Begin with the first line and repeat exactly through the line containing "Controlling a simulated"; leave every image out.

+ + +

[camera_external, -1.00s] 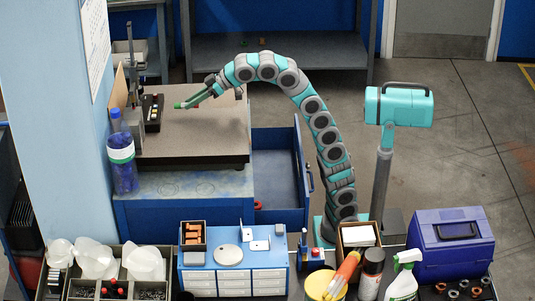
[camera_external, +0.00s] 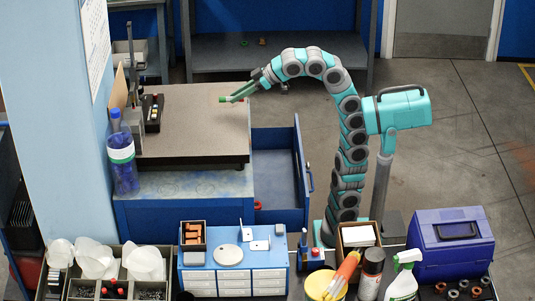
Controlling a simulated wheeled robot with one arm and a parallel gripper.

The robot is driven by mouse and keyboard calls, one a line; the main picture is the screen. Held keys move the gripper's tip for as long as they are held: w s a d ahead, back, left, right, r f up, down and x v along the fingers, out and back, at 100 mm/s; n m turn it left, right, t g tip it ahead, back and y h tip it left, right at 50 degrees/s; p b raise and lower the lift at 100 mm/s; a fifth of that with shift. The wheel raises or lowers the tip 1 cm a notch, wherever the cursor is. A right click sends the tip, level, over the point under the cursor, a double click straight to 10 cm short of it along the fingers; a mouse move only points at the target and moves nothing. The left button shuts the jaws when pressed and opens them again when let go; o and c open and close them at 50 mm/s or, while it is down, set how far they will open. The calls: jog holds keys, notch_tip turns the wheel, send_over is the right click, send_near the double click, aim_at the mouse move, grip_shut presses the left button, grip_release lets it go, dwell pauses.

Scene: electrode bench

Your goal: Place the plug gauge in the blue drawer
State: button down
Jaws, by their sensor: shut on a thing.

+ + +

### The response
[camera_external, -1.00s] 
[camera_external, +0.00s] 
Controlling a simulated wheeled robot with one arm and a parallel gripper.

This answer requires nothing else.